- Task prompt
Quote every line below exactly as it reads.
────────────────────────────────────────
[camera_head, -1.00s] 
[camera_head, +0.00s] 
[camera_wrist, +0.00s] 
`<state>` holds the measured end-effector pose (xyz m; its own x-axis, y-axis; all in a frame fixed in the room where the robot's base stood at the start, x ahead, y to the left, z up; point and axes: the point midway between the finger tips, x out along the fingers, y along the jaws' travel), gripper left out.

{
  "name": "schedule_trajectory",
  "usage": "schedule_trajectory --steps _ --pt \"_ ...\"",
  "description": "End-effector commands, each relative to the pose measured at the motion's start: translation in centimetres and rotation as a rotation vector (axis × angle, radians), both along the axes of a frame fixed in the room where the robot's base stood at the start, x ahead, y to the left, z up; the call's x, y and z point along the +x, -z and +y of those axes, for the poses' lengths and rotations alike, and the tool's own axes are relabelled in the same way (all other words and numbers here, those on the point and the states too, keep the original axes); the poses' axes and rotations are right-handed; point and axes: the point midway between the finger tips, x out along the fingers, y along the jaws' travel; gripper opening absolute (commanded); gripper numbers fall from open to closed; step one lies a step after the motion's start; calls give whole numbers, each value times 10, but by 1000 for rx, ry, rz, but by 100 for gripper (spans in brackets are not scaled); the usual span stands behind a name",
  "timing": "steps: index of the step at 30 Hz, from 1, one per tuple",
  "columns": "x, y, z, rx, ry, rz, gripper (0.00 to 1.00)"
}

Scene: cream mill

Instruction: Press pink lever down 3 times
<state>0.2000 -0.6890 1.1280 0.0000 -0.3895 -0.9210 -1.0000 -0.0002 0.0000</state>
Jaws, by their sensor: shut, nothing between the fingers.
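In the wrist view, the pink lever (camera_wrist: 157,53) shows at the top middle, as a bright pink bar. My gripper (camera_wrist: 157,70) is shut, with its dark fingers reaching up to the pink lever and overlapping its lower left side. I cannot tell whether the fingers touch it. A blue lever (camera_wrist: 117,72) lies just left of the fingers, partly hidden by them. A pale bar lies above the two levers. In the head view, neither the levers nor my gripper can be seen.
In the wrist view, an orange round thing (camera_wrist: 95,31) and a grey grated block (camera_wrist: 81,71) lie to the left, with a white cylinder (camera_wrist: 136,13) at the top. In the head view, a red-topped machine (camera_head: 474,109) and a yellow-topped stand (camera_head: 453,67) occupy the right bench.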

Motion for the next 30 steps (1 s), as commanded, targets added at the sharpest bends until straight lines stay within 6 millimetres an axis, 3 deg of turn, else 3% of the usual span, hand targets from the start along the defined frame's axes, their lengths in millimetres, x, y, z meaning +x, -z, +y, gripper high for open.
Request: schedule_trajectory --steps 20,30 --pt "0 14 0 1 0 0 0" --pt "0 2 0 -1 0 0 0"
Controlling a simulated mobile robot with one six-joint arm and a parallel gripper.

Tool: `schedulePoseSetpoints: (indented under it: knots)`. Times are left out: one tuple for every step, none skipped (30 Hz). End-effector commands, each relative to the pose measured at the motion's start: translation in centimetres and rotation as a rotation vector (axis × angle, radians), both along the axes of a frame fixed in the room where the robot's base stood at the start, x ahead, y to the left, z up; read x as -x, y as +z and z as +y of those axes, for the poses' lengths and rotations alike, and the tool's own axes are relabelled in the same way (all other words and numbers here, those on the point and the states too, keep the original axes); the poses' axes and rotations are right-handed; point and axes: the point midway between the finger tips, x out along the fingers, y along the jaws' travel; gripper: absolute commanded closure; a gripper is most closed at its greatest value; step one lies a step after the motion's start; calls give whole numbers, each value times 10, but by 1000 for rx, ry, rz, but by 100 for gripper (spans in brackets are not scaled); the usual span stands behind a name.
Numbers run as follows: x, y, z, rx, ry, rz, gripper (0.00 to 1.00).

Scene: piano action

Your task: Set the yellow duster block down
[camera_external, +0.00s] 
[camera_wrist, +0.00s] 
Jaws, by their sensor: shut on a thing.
────────────────────────────────────────
- Reply to the task
[camera_head, -1.00s] 
[camera_head, +0.00s] 
[camera_wrist, +0.00s] 
`<state>` holds the measured end-effector pose (xyz m; its own x-axis, y-axis; all in a frame fixed in the room where the robot's base stood at the start, x ahead, y to the left, z up; point and axes: the point midway between the finger tips, x out along the fingers, y along the jaws' travel), gripper left out.

{
  "name": "schedule_trajectory",
  "usage": "schedule_trajectory --steps _ --pt \"_ ...\"",
  "description": "End-effector commands, each relative to the pose measured at the motion's start: translation in centimetres and rotation as a rotation vector (axis × angle, radians), both along the axes of a frame fixed in the room where the robot's base stood at the start, x ahead, y to the left, z up; the call's x, y and z point along the +x, -z and +y of those axes, for the poses' lengths and rotations alike, and the tool's own axes are relabelled in the same way (all other words and numbers here, those on the point and the states too, keep the original axes); the poses' axes and rotations are right-handed; point and axes: the point midway between the finger tips, x out along the fingers, y along the jaws' travel; gripper opening absolute (commanded); gripper numbers fall from open to closed; step one lies a step after the motion's start; calls give whole numbers, each value times 10, but by 1000 for rx, ry, rz, but by 100 for gripper (spans in brackets are not scaled); the usual span stands behind a name",
  "timing": "steps: index of the step at 30 Hz, from 1, one per tuple",
  "columns": "x, y, z, rx, ry, rz, gripper (0.00 to 1.00)"
}

Scene: cream mill

Instruction: Press pink lever down 3 times
<state>0.2000 -0.6890 1.1280 0.0000 -0.3895 -0.9210 -1.0000 -0.0002 0.0000</state>
Jaws, by their sensor: shut, nothing between the fingers.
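In the wrist view, the pink lever (camera_wrist: 157,53) shows at the top middle, as a bright pink bar. My gripper (camera_wrist: 157,70) is shut, with its dark fingers reaching up to the pink lever and overlapping its lower left side. I cannot tell whether the fingers touch it. A blue lever (camera_wrist: 117,72) lies just left of the fingers, partly hidden by them. A pale bar lies above the two levers. In the head view, neither the levers nor my gripper can be seen.
In the wrist view, an orange round thing (camera_wrist: 95,31) and a grey grated block (camera_wrist: 81,71) lie to the left, with a white cylinder (camera_wrist: 136,13) at the top. In the head view, a red-topped machine (camera_head: 474,109) and a yellow-topped stand (camera_head: 453,67) occupy the right bench.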

Motion for the next 30 steps (1 s), as commanded, targets added at the sharpest bends until straight lines stay within 6 millimetres an axis, 3 deg of turn, else 3% of the usual span, hand targets from the start along the defined frame's axes, their lengths in millimetres, x, y, z meaning +x, -z, +y, gripper high for open.
Request: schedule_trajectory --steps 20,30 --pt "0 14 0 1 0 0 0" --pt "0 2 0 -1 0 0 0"
Controlling a simulated mobile robot with one six-joint arm and a parallel gripper.

Tool: `schedulePoseSetpoints: (indented under it: knots)`. Times are left out: one tuple for every step, none skipped (30 Hz). End-effector commands, each relative to the pose measured at the motion's start: translation in centimetres and rotation as a rotation vector (axis × angle, radians), both along the axes of a frame fixed in the room where the robot's base stood at the start, x ahead, y to the left, z up; read x as -x, y as +z and z as +y of those axes, for the poses' lengths and rotations alike, and the tool's own axes are relabelled in the same way (all other words and numbers here, those on the point and the states too, keep the original axes); the poses' axes and rotations are right-handed; point and axes: the point midway between the finger tips, x out along the fingers, y along the jaws' travel; gripper: absolute commanded closure; a gripper is most closed at its greatest value; step one lies a step after the motion's start; calls give whole numbers, each value times 10, but by 1000 for rx, ry, rz, but by 100 for gripper (spans in brackets are not scaled); the usual span stands behind a name.
Numbers run as follows: x, y, z, rx, ry, rz, gripper (0.00 to 1.00).

Scene: piano action

Your task: Set the yellow duster block down
[camera_external, +0.00s] 
[camera_wrist, +0.00s] 
Jaws, by their sensor: shut on a thing.

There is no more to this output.